= What needs to be done =
Write out the material exactly, leaving every picture behind.

= Robot trajectory data =
====================

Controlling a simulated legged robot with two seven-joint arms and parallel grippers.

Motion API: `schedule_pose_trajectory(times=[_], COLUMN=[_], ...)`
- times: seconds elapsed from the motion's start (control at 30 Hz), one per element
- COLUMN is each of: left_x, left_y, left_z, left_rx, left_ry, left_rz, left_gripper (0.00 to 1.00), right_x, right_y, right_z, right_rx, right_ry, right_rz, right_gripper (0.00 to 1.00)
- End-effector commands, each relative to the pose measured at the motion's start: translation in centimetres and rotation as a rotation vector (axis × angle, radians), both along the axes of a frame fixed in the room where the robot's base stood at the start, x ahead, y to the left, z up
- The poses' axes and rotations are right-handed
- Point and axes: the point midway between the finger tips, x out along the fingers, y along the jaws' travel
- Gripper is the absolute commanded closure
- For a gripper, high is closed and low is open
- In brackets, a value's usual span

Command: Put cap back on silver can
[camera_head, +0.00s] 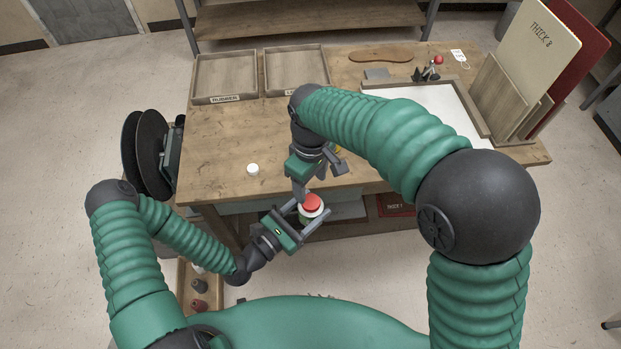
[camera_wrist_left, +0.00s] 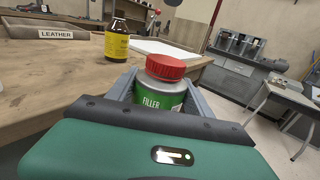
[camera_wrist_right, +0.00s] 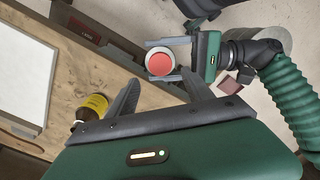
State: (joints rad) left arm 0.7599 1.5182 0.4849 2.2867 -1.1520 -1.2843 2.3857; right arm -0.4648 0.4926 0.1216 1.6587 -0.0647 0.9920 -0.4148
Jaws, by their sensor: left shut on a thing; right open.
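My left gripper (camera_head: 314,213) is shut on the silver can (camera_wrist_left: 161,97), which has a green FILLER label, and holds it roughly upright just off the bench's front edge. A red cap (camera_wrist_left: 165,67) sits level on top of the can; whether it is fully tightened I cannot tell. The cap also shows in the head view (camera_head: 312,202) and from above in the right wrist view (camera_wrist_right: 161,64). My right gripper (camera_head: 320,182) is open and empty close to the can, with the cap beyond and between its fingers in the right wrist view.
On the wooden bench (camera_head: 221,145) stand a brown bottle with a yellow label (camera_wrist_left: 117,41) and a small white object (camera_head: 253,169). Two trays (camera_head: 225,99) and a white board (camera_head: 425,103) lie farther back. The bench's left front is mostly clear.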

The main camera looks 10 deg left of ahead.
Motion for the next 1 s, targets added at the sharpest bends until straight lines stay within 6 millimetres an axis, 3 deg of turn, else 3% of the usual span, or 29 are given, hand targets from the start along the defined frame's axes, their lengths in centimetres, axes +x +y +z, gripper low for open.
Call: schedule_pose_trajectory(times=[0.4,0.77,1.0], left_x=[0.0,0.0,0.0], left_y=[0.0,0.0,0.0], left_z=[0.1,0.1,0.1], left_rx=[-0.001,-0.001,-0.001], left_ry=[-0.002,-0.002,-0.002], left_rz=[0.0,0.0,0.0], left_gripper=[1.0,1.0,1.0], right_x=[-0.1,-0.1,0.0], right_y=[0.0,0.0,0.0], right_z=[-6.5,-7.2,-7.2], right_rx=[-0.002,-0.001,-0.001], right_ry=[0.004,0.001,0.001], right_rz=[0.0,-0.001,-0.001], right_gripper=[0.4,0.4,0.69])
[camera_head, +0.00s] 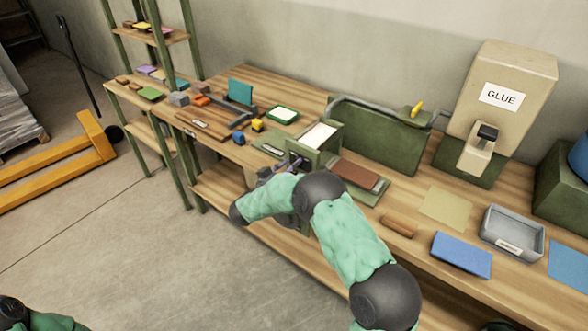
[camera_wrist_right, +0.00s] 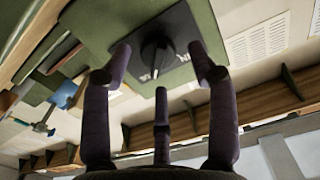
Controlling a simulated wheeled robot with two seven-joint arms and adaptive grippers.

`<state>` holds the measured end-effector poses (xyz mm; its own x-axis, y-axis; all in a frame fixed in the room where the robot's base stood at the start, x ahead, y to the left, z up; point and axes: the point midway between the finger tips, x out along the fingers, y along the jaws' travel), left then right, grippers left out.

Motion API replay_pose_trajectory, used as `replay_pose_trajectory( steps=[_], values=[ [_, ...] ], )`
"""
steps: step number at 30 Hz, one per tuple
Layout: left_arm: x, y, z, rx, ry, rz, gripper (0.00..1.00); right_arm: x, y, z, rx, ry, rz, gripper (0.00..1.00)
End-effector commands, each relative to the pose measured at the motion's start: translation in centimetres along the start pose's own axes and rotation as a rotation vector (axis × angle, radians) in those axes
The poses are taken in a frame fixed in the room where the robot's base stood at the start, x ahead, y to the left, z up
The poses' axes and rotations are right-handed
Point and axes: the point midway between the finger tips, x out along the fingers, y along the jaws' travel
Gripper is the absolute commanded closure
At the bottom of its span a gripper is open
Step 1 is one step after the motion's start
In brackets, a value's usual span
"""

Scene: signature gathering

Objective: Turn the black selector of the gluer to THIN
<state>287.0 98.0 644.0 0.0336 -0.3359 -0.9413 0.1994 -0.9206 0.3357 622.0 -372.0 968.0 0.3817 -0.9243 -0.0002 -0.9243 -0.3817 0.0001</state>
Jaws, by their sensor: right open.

====================

= Solution to this problem =
Controlling a simulated legged robot with two seven-joint arms and parallel grippers.

Motion API: `schedule_pose_trajectory(times=[_], COLUMN=[_], ...)`
- times: seconds elapsed from the motion's start (control at 30 Hz), one per element
- COLUMN is each of: left_x, left_y, left_z, left_rx, left_ry, left_rz, left_gripper (0.00 to 1.00), right_x, right_y, right_z, right_rx, right_ry, right_rz, right_gripper (0.00 to 1.00)
- End-effector commands, each relative to the pose measured at the motion's start: translation in centimetres and rotation as a rotation vector (axis × angle, radians), both along the axes of a frame fixed in the room where the robot's base stood at the start, x ahead, y to the left, z up
- The poses' axes and rotations are right-handed
- Point and axes: the point midway between the finger tips, x out along the fingers, y along the jaws' travel
- Gripper is the absolute commanded closure
- For a gripper, high is closed and low is open
- In brackets, a value's usual span

Command: Put cap back on silver can
[camera_head, +0.00s] 
[camera_wrist_left, +0.00s] 
[camera_wrist_right, +0.00s] 
State: (joints rad) left arm 0.7599 1.5182 0.4849 2.2867 -1.1520 -1.2843 2.3857; right arm -0.4648 0.4926 0.1216 1.6587 -0.0647 0.9920 -0.4148
Jaws, by their sensor: left shut on a thing; right open.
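My left gripper (camera_head: 314,213) is shut on the silver can (camera_wrist_left: 161,97), which has a green FILLER label, and holds it roughly upright just off the bench's front edge. A red cap (camera_wrist_left: 165,67) sits level on top of the can; whether it is fully tightened I cannot tell. The cap also shows in the head view (camera_head: 312,202) and from above in the right wrist view (camera_wrist_right: 161,64). My right gripper (camera_head: 320,182) is open and empty close to the can, with the cap beyond and between its fingers in the right wrist view.
On the wooden bench (camera_head: 221,145) stand a brown bottle with a yellow label (camera_wrist_left: 117,41) and a small white object (camera_head: 253,169). Two trays (camera_head: 225,99) and a white board (camera_head: 425,103) lie farther back. The bench's left front is mostly clear.

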The main camera looks 10 deg left of ahead.
Motion for the next 1 s, targets added at the sharpest bends until straight lines stay within 6 millimetres an axis, 3 deg of turn, else 3% of the usual span, or 29 are given, hand targets from the start along the defined frame's axes, their lengths in centimetres, axes +x +y +z, gripper low for open.
Call: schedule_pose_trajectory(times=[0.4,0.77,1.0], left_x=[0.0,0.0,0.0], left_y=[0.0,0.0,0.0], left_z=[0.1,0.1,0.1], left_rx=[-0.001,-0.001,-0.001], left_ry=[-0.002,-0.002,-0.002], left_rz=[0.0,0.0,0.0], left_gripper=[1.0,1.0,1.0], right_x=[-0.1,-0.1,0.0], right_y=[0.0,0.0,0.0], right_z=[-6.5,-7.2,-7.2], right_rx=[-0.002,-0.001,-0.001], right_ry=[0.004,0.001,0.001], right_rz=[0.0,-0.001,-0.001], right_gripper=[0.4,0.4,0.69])
[camera_head, +0.00s] 
[camera_wrist_right, +0.00s] 
Controlling a simulated wheeled robot with two seven-joint arms and adaptive grippers.

`<state>` holds the measured end-effector poses (xyz mm; its own x-axis, y-axis; all in a frame fixed in the room where the robot's base stood at the start, x ahead, y to the left, z up; point and axes: the point midway between the finger tips, x out along the fingers, y along the jaws' travel), left then right, grippers left out.

Motion API replay_pose_trajectory, used as `replay_pose_trajectory( steps=[_], values=[ [_, ...] ], )`
"""
steps: step number at 30 Hz, one per tuple
Layout: left_arm: x, y, z, rx, ry, rz, gripper (0.00..1.00); right_arm: x, y, z, rx, ry, rz, gripper (0.00..1.00)
End-effector commands, each relative to the pose measured at the motion's start: translation in centimetres along the start pose's own axes and rotation as a rotation vector (axis × angle, radians) in those axes
The poses are taken in a frame fixed in the room where the robot's base stood at the start, x ahead, y to the left, z up
The poses' axes and rotations are right-handed
Point and axes: the point midway between the finger tips, x out along the fingers, y along the jaws' travel
Gripper is the absolute commanded closure
At the bottom of its span a gripper is open
Step 1 is one step after the motion's start
In brackets, a value's usual span
"""

Scene: signature gathering

Objective: Turn the black selector of the gluer to THIN
<state>287.0 98.0 644.0 0.0336 -0.3359 -0.9413 0.1994 -0.9206 0.3357 622.0 -372.0 968.0 0.3817 -0.9243 -0.0002 -0.9243 -0.3817 0.0001</state>
Jaws, by their sensor: right open.

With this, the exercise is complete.